Perfect Victim, by Kelley Armstrong

Literary rating: ★★★★
Kick-butt quotient: ☆☆☆

35-year-old series protagonist Nadia Stafford owns and operates a wilderness guest lodge in the wilds of the vast Canadian forests northwest of Toronto, and her 53-year-old live-in boyfriend Jack helps out in this enterprise at times. (They’re a loving and committed couple, but they can’t legally marry because Jack no longer has any legal ID under his real name, and it would be very dangerous for him to try to get any.) Our story begins at the lodge, but after the first six chapters (and these are short chapters), we head out with the pair to sunny Hawaii, ostensibly for a sudden quick vacation. But it’s really a business trip; they’ve been hired to work together, which is unusual. Since they both occasionally moonlight as hired killers (although only of genuine baddies, not innocents), a typical employment contract for one of them calls for bringing about some villain’s demise. This time out, though, their main job is really the converse: to protect a good person from an untimely demise.

Over the past year, a social worker and a judge, both working in Hawaii’s family-court system, died in phony suicides that have been unmasked as concealed murders. Now a lawyer specializing in these kinds of cases has been blinded in one eye by a bomb, meant for him, that killed his teenage daughter. Gallant young lawyer Angela Kamaka has stepped up to take over his caseload –and since she has, her dog has been poisoned; she discovered a bomb attached to her car before turning the key, which would have detonated it, and her boyfriend was shot at in her backyard, and has decamped. An old acquaintance (not a friend; they didn’t part on the best of terms!) of Jack’s, one Tyrone Cypress, cares about Angela’s safety.

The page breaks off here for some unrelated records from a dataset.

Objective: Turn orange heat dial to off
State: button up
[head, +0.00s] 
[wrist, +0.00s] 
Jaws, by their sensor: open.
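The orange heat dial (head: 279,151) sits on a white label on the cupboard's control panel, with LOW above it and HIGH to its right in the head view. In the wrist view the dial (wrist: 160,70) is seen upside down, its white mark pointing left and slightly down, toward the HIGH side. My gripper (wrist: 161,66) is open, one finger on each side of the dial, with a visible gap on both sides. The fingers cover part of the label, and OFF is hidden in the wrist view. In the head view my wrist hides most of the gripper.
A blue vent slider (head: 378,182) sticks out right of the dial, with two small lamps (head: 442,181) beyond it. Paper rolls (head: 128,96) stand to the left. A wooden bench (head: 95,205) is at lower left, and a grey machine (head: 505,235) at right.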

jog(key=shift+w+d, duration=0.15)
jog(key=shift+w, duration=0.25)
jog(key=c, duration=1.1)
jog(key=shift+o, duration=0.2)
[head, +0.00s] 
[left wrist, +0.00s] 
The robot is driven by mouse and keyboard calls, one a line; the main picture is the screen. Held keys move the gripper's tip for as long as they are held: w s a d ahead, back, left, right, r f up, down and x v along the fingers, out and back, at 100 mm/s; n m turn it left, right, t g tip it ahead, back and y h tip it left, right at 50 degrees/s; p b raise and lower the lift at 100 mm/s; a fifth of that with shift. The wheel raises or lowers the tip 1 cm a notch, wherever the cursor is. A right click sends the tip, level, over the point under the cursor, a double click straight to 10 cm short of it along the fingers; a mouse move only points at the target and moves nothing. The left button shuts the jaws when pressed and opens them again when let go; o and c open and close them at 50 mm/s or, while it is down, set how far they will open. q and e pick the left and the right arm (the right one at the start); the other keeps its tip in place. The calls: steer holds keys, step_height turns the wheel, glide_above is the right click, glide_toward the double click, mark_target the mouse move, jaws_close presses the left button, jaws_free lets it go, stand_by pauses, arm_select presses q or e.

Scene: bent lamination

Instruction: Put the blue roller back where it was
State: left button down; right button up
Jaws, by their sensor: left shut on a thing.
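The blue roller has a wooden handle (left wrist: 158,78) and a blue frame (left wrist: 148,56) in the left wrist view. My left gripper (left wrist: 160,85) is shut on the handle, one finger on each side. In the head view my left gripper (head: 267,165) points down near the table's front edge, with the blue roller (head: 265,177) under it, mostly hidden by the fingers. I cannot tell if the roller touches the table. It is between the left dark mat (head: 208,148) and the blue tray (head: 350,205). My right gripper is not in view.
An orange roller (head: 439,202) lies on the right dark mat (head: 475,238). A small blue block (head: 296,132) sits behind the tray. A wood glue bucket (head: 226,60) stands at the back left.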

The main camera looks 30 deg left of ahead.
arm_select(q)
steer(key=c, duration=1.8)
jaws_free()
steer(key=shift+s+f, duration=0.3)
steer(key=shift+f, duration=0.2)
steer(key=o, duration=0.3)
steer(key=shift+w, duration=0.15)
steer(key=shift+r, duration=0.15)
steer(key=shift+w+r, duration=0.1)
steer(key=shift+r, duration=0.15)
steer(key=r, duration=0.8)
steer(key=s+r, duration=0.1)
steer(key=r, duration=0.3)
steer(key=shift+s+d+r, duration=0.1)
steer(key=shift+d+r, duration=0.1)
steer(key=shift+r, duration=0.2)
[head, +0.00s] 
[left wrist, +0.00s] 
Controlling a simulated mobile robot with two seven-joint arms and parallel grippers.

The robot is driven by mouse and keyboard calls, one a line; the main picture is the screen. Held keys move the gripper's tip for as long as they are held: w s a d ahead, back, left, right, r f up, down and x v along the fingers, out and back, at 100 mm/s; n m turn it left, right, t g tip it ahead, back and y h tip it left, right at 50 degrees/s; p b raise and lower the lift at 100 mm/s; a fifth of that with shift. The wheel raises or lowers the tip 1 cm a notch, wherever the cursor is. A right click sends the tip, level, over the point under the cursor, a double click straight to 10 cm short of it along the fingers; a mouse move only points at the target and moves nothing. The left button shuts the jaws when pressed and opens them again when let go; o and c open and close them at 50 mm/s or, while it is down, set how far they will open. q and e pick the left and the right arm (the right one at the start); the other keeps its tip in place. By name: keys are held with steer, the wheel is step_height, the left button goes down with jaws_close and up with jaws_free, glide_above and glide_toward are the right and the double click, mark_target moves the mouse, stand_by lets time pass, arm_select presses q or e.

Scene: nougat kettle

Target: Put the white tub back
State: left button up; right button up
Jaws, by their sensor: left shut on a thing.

To his mind, ensuring it means taking out the killer behind this string of murders and murder attempts. The problem is, nobody knows who this is; the police are stymied. (They have suspects, but that isn’t the same thing as hard evidence.) So, he’s not just hiring a hit on the culprit; first, that culprit will need to be unmasked. That’s where he thinks Nadia’s talents will come in handy; and knowing her attitudes by reputation, he’s pretty sure Angela’s the sort of person our favorite lady assassin would care about and want to help.

He’s definitely not wrong on that score; and Nadia does have more investigative chops than either Ty or Jack. She’s as adept with a computer as she is with a gun; and as an ex-cop (she was kicked off the force for dishing out some vigilante justice) she has police experience. But she was a beat cop, not a detective. As she notes here, while she has solved mysteries before, she was able to because she already knew something the police didn’t, or because the solution essentially dropped into her lap. Investigative technique isn’t really something she’s trained in, and here she’s soon conscious that she’s in over her head. (But she IS smart, very good at deductive reasoning, and gifted at reading other people….)

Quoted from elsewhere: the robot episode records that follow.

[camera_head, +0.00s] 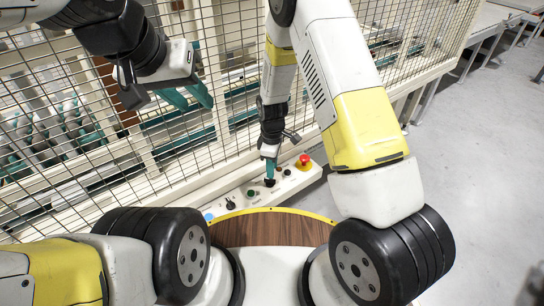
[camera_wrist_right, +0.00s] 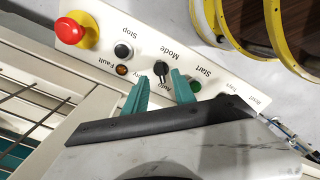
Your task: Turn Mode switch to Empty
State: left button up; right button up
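The Mode switch (camera_wrist_right: 161,69) is a small black knob on the cream control panel (camera_wrist_right: 221,72). In the right wrist view its printed text appears upside down, with "Mode" above the knob and "Auto" below it. A second label to the lower left is partly hidden by a finger. My right gripper (camera_wrist_right: 161,84) is open, its teal fingertips on either side of the knob with gaps visible. In the head view my right gripper (camera_head: 270,166) points down at the panel and hides most of the knob. My left gripper (camera_head: 192,98) is open and empty before the fence.
A red emergency button (camera_wrist_right: 69,30), a black Stop button (camera_wrist_right: 123,51), an orange Fault lamp (camera_wrist_right: 122,70) and a green Start button (camera_wrist_right: 195,86) sit near the switch. The wire fence (camera_head: 225,60) stands behind the panel. Grey floor (camera_head: 480,160) is clear at right.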

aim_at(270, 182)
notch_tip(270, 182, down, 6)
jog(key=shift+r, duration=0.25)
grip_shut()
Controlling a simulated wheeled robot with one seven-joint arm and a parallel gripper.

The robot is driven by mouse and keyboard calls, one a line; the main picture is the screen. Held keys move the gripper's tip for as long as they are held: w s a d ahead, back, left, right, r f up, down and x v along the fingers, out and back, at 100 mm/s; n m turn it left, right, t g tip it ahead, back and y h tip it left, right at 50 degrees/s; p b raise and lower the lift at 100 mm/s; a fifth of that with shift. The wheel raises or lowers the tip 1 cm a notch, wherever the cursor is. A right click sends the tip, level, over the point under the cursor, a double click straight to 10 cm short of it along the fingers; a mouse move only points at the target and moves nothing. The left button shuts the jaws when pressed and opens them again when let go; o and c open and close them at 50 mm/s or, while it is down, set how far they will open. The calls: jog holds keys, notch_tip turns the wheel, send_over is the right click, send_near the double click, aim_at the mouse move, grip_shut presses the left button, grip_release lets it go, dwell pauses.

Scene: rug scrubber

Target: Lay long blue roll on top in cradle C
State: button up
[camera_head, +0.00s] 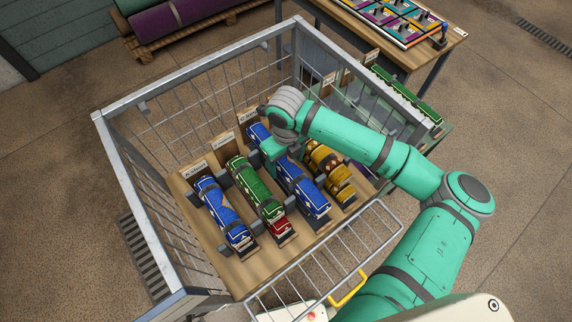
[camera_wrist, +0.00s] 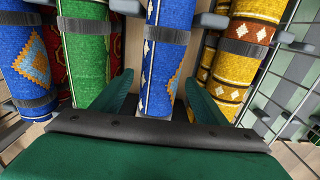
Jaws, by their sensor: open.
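A long blue roll (camera_head: 303,191) with a pale pattern and dark bands lies in a cradle in the middle of the row. Its middle is partly hidden by my gripper (camera_head: 274,150). In the wrist view the blue roll (camera_wrist: 168,50) runs between the two spread fingers of my gripper (camera_wrist: 156,90), with gaps at its sides. The jaws are open and not closed on it. Another blue roll (camera_head: 222,212) with orange diamonds lies in the leftmost cradle. The cradle signs are too small to read surely, so I cannot tell which is cradle C.
A green roll (camera_head: 252,185) with a red roll (camera_head: 279,226) lies left of the middle roll; yellow rolls (camera_head: 330,172) lie to its right. A grey wire cage (camera_head: 125,170) surrounds the cradles, with a lowered mesh gate (camera_head: 330,255) in front. A table (camera_head: 455,32) stands behind.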

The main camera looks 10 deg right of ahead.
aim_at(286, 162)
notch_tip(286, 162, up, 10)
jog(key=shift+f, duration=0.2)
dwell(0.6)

As in the preceding novella, Double Play, Nadia is our first-person narrator in the chapters identified with her name, while Jack is viewpoint character for the third-person chapters identified with his name, and told with his perspective and vocabulary. Unlike the earlier book, though, the plotting here is impeccable; it’s a very nicely-constructed traditional mystery, without logical problems or excessive stupidity on the criminal side. (After a big reveal, I did guess another development before Nadia did, but not much before.) ‘

Also in an improvement over Double Play, Jack’s use of the f-word is toned down significantly in his chapters (and Nadia’s always been, for someone with her background, relatively temperate in her use of bad language). The worst language here actually comes from Tyrone. There’s no explicit sexual content, and violence is minimal and not overly graphic. Armstrong’s prose style is serviceable and spare, without being overly “minimalist;” there’s a strong narrative drive, and the plotting is tight, making for a quick, page-turning read. Both main characters are likeable (just because we know they occasionally dispatch some bad guys doesn’t mean we can’t like them :-) ), and I really liked the ending, though I’ll write no spoilers!

Armstrong mentions in an author’s note that Tyrone Cypress is a cross-over character, who also appears in the second novel of another of her series, the Rockton series. I haven’t read any of those books, or indeed any of her work but the two novellas in this omnibus. I would probably try one of her supernatural series before starting another of her descriptive fiction series. But before doing either, my priority would be to read the original Nadia Stafford trilogy; and I hope to do that sooner rather than later!

Author: Kelley Armstrong
Publisher: KLA Fricke Inc.; available through Amazon, both for Kindle and as a printed book –but only as an omnibus edition paired with the previous novella, Double Play.
A version of this review previously appeared on Goodreads.